> Rows from a robot dataset
-*-*-

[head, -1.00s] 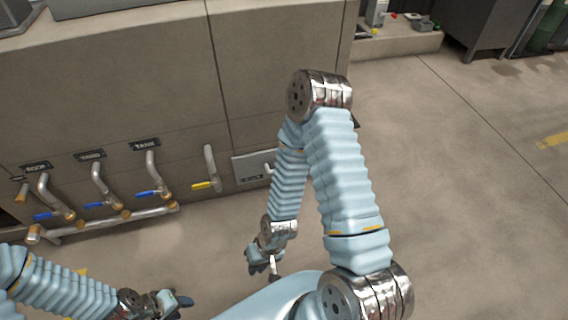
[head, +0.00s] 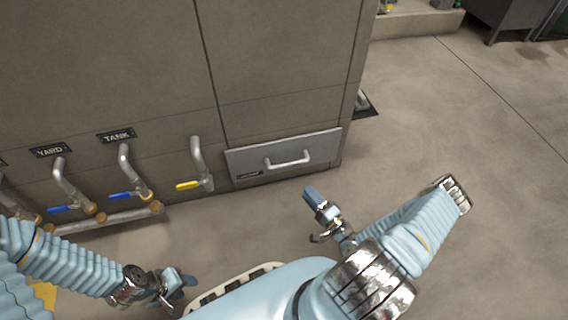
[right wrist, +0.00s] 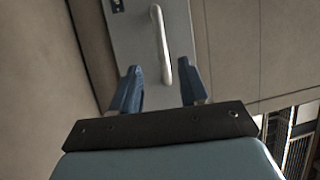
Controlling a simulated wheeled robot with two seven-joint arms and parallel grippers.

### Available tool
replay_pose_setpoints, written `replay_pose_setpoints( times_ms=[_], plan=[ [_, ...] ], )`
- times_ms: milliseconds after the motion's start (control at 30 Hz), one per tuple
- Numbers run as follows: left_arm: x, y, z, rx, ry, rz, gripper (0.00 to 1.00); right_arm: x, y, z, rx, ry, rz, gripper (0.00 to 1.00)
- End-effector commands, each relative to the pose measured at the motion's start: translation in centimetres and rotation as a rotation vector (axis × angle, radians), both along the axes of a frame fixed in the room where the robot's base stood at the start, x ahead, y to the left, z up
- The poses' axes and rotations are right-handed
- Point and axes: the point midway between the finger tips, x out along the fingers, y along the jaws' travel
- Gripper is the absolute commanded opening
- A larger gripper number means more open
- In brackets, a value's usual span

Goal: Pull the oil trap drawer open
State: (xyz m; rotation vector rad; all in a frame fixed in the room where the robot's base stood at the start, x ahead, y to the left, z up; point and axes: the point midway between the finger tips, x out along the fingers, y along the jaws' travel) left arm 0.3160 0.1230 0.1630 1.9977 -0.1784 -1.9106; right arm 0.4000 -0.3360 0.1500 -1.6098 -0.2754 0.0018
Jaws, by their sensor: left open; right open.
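The oil trap drawer (head: 262,164) is a grey metal panel low on the cabinet, with a pale bar handle (head: 289,162) and a small dark label. It looks flush with the cabinet front. My right gripper (head: 312,205) is open and empty, in front of and below the drawer, apart from it. In the right wrist view, the handle (right wrist: 161,45) runs upright ahead of and between the two blue fingers (right wrist: 160,90), and the drawer panel (right wrist: 130,30) shows behind it. My left gripper (head: 186,288) is open and empty near the floor at the lower left, away from the drawer.
Left of the drawer, pipes stand out from the cabinet, one with a yellow lever (head: 189,185) and others with blue levers (head: 120,196). TANK (head: 117,136) and YARD (head: 50,150) labels sit above them. The floor (head: 440,130) to the right is clear.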

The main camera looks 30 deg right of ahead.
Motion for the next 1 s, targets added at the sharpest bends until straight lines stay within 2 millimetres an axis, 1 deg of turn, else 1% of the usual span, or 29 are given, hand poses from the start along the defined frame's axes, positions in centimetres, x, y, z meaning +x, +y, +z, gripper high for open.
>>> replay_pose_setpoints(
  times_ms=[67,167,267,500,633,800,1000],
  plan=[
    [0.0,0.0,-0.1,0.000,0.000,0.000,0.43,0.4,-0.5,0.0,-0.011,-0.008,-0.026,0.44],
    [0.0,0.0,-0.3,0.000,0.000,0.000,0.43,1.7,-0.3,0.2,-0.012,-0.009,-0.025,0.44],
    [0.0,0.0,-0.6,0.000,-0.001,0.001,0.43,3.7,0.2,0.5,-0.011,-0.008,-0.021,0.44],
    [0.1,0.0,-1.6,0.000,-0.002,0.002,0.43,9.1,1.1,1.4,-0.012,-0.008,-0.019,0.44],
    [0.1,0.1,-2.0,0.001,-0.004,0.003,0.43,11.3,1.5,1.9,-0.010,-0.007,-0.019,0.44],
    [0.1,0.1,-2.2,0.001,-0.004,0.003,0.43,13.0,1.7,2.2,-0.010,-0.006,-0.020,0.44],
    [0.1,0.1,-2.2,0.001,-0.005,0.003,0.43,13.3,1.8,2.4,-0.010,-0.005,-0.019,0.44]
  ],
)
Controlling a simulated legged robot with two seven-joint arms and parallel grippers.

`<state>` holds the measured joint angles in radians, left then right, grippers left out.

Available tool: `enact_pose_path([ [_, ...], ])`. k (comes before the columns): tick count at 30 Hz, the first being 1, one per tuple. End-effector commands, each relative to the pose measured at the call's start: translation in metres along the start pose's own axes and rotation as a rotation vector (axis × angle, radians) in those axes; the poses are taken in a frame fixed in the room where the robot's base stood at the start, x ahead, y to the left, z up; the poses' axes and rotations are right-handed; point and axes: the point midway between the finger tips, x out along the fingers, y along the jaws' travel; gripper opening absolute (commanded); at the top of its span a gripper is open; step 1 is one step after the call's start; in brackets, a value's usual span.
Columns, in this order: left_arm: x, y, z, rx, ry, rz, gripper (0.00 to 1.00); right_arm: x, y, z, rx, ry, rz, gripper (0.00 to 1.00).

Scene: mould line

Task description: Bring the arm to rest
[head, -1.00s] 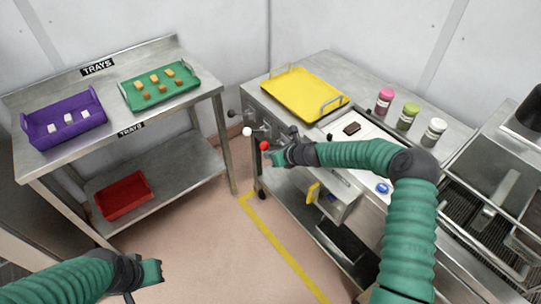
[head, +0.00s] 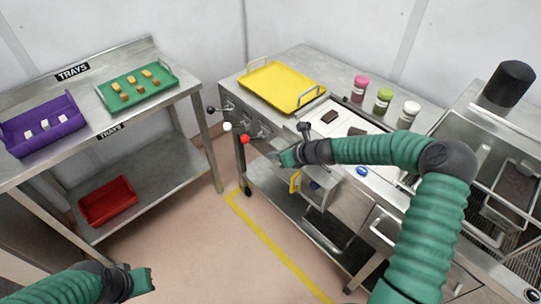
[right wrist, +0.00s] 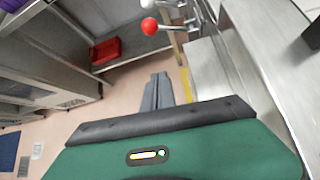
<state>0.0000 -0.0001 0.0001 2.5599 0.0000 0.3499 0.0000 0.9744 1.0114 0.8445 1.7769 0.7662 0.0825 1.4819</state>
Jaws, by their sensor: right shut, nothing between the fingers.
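My right arm (head: 380,150) reaches from the lower right across the front of the steel machine. Its gripper (head: 276,157) is in front of the machine, right of and a little below the red-knobbed lever (head: 244,139), with a gap between them. In the right wrist view its grey fingers (right wrist: 157,90) are together with nothing between them, over the floor; the red knob (right wrist: 149,26) is beyond them. My left gripper (head: 143,279) is low at the left, over the floor, clear of the tray table; its jaw opening cannot be made out.
A yellow tray (head: 262,92) and bottles (head: 384,100) stand on the machine. White (head: 227,127) and black (head: 211,110) knobs stick out left of the red one. A yellow handle (head: 295,181) is just below the right gripper. The tray table (head: 85,125) stands left; open floor lies between.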

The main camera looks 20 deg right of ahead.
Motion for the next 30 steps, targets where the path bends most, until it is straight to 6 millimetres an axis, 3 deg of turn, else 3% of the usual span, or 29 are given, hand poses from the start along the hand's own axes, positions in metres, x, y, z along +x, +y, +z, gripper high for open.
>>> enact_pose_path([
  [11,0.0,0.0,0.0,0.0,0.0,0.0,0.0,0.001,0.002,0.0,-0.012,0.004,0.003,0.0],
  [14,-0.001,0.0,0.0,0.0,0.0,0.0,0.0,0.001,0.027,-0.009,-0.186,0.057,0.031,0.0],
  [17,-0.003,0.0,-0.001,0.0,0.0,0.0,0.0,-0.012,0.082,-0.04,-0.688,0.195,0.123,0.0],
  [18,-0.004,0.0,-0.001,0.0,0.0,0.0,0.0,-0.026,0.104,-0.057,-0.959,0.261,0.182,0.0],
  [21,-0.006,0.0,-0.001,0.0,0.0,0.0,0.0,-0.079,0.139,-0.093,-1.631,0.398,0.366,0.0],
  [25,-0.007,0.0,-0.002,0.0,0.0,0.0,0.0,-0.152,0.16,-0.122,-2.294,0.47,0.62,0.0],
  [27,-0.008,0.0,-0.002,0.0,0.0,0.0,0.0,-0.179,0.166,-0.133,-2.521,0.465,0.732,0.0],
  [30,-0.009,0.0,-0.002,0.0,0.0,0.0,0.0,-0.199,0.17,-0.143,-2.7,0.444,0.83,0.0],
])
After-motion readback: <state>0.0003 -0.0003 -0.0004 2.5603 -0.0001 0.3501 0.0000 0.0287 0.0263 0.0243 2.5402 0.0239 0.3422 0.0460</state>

-*-*-

> Written instruction
Every entry must be transcribed exactly. Pictures do not belong in the copy.

> Answer to this task
[head, -1.00s] 
[head, +0.00s] 
[right wrist, +0.00s] 
Controlling a simulated wheeled robot with two seven-joint arms and parallel grippers.

### Available tool
replay_pose_setpoints, written `replay_pose_setpoints( times_ms=[_], plan=[ [_, ...] ], )`
- times_ms: milliseconds after the motion's start (control at 30 Hz), one per tuple
- Numbers run as follows: left_arm: x, y, z, rx, ry, rz, gripper (0.00 to 1.00); right_arm: x, y, z, rx, ry, rz, gripper (0.00 to 1.00)
- End-effector commands, each relative to the pose measured at the motion's start: translation in centimetres and rotation as a rotation vector (axis × angle, radians), both along the axes of a frame fixed in the room where the robot's base stood at the start, x ahead, y to the left, z up
- The poses' axes and rotations are right-handed
- Point and axes: the point midway between the finger tips, x out along the fingers, y along the jaws' travel
- Gripper is the absolute commanded opening
- A larger gripper number means more open
- In brackets, a value's usual span

Goal: Pull the oil trap drawer open
State: (xyz m; rotation vector rad; all in a frame fixed in the room where the robot's base stood at the start, x ahead, y to the left, z up; point and axes: the point midway between the finger tips, x out along the fingers, y along the jaws' travel) left arm 0.3160 0.1230 0.1630 1.9977 -0.1784 -1.9106; right arm 0.4000 -0.3360 0.1500 -1.6098 -0.2754 0.0018
Jaws, by their sensor: left open; right open.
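The oil trap drawer (head: 262,164) is a grey metal panel low on the cabinet, with a pale bar handle (head: 289,162) and a small dark label. It looks flush with the cabinet front. My right gripper (head: 312,205) is open and empty, in front of and below the drawer, apart from it. In the right wrist view, the handle (right wrist: 161,45) runs upright ahead of and between the two blue fingers (right wrist: 160,90), and the drawer panel (right wrist: 130,30) shows behind it. My left gripper (head: 186,288) is open and empty near the floor at the lower left, away from the drawer.
Left of the drawer, pipes stand out from the cabinet, one with a yellow lever (head: 189,185) and others with blue levers (head: 120,196). TANK (head: 117,136) and YARD (head: 50,150) labels sit above them. The floor (head: 440,130) to the right is clear.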

The main camera looks 30 deg right of ahead.
Motion for the next 1 s, targets added at the sharpest bends until straight lines stay within 2 millimetres an axis, 1 deg of turn, else 1% of the usual span, or 29 are given, hand poses from the start along the defined frame's axes, positions in centimetres, x, y, z meaning +x, +y, +z, gripper high for open.
>>> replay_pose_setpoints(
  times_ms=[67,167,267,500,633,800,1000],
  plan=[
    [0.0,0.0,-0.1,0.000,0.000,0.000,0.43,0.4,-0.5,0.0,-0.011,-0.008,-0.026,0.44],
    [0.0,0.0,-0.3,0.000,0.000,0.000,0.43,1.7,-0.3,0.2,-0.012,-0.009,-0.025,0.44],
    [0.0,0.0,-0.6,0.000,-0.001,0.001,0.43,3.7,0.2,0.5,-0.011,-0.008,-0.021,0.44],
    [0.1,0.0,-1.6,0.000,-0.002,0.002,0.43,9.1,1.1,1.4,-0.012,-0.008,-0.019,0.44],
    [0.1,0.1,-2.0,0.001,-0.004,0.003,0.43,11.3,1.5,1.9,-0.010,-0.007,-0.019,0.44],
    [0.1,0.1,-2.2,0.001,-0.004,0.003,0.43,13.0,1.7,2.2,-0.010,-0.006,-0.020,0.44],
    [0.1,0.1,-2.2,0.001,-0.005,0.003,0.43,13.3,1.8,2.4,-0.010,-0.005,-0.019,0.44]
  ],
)
Controlling a simulated legged robot with two seven-joint arms and parallel grippers.

`<state>` holds the measured joint angles in radians, left then right, grippers left out.

Available tool: `enact_pose_path([ [_, ...], ])`. k (comes before the columns): tick count at 30 Hz, the first being 1, one per tuple. End-effector commands, each relative to the pose measured at the call's start: translation in metres along the start pose's own axes and rotation as a rotation vector (axis × angle, radians) in those axes; the poses are taken in a frame fixed in the room where the robot's base stood at the start, x ahead, y to the left, z up; the poses' axes and rotations are right-handed; point and axes: the point midway between the finger tips, x out along the fingers, y along the jaws' travel; gripper opening absolute (commanded); at the top of its span a gripper is open; step 1 is one step after the call's start; in brackets, a value's usual span.
Columns, in this order: left_arm: x, y, z, rx, ry, rz, gripper (0.00 to 1.00); right_arm: x, y, z, rx, ry, rz, gripper (0.00 to 1.00).

Scene: mould line

Task description: Bring the arm to rest
[head, -1.00s] 
[head, +0.00s] 
[right wrist, +0.00s] 
<state>0.0000 -0.0001 0.0001 2.5599 0.0000 0.3499 0.0000 0.9744 1.0114 0.8445 1.7769 0.7662 0.0825 1.4819</state>
Jaws, by their sensor: right shut, nothing between the fingers.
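My right arm (head: 380,150) reaches from the lower right across the front of the steel machine. Its gripper (head: 276,157) is in front of the machine, right of and a little below the red-knobbed lever (head: 244,139), with a gap between them. In the right wrist view its grey fingers (right wrist: 157,90) are together with nothing between them, over the floor; the red knob (right wrist: 149,26) is beyond them. My left gripper (head: 143,279) is low at the left, over the floor, clear of the tray table; its jaw opening cannot be made out.
A yellow tray (head: 262,92) and bottles (head: 384,100) stand on the machine. White (head: 227,127) and black (head: 211,110) knobs stick out left of the red one. A yellow handle (head: 295,181) is just below the right gripper. The tray table (head: 85,125) stands left; open floor lies between.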

The main camera looks 20 deg right of ahead.
Motion for the next 30 steps, targets where the path bends most, until it is straight to 6 millimetres an axis, 3 deg of turn, else 3% of the usual span, or 29 are given, hand poses from the start along the hand's own axes, positions in metres, x, y, z along +x, +y, +z, gripper high for open.
>>> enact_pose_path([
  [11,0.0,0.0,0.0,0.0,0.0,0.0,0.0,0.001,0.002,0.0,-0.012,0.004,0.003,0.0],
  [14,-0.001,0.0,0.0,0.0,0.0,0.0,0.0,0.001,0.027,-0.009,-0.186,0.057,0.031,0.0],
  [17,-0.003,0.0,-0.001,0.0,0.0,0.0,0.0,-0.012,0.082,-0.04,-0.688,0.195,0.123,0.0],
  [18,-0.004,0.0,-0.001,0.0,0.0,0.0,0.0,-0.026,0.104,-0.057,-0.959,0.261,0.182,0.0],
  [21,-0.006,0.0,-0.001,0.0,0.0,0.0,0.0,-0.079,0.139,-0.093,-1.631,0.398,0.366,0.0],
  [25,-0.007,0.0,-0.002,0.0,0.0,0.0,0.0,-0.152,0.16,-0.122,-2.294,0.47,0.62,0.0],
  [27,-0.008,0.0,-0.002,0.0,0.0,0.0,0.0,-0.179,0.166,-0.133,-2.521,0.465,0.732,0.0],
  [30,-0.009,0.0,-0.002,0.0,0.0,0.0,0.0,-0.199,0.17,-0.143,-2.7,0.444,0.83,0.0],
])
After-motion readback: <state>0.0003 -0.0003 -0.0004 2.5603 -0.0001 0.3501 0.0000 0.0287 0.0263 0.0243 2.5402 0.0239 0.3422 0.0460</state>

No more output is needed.